Gesturing across the bay toward the next island, she talks about Criehaven - a once-thriving community that is now something of a ghost town, inhabited only during the summer. She, too, feels the pressure: Earlier this fall, for 450 kilowatts of power, she paid $205. Even that does not represent the entire cost: the islanders subsidize the electricity company out of taxes. But she resists the notion that the community, as reported in recent press accounts, is evaporating. ''We're getting this wind survey,'' she says, adding, ''I don't think that's a sign of going downhill.''

The islanders still need to be persuaded that a combination of windpower, conservation, and modified design of the diesel system could help them. They tend to be wary of new schemes from the mainland. But the islanders on Matinicus , says Frank Bowles, have ''a long record of conservative but intelligent acceptance of technological change.'' Their boats, he says, are among the best on the coast - which helps explain why no one from Matinicus has been lost at sea in this century. And while lobstering is an old skill, the islanders use the latest in plastic buoys, nylon ropes, and vinyl-coated wire traps.

For Mr. Bisplinghoff, the problem is fascinating in its complexity. The wind-generating system must be simple to maintain and capable of standing up to a tough environment. It must also be integrated with the present system, so that fluctuations of voltage and frequency can be leveled out. Ideally, too, it will include a means for storing power which is generated when there is little demand - in the small hours of a windy night, for example. And it must be affordable: Even though the fuel is free, wind systems typically cost somewhere in the neighborhood of $3,000 per kilowatt-hour to construct.
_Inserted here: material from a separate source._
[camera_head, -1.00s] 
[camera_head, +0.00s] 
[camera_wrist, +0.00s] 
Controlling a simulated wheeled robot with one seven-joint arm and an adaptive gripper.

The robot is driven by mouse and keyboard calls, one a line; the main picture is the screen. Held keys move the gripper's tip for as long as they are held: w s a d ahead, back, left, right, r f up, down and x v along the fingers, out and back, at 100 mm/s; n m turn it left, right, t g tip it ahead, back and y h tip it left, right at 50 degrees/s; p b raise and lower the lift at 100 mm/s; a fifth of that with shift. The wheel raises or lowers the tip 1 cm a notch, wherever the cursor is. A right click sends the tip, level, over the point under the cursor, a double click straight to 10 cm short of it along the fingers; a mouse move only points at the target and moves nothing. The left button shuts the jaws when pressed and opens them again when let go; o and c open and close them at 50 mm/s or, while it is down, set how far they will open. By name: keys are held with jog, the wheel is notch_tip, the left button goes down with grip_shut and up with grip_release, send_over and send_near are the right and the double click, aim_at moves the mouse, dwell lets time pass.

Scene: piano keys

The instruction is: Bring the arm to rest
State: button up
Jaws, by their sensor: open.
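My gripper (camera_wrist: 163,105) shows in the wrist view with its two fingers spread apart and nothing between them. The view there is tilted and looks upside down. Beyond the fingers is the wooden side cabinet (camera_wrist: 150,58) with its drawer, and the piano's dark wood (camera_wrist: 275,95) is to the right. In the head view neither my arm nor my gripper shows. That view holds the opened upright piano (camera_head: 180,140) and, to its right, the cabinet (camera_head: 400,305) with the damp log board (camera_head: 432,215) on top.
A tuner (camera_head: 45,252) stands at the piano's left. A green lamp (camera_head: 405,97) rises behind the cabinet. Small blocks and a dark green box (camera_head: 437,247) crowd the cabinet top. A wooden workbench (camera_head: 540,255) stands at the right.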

Bisplinghoff hopes the work on Matinicus will demonstrate the feasibility of wind power for other nearby islands - like neighboring Monhegan, which has a community water system but still uses kerosene lights. He also hopes it will have relevance to rural communities on the mainland, even those connected to a utility grid. ''In a very microcosmic way,'' he says, ''with numbers you can put your arms around, we're going to be looking at a number of burning questions that the major utilities are looking at.''

Will it work? Pat Lewis, cutting a wheel of cheese behind the counter of the dimly lit store, sums up the islanders' response with Yankee simplicity. ''Something's got to work,'' she says.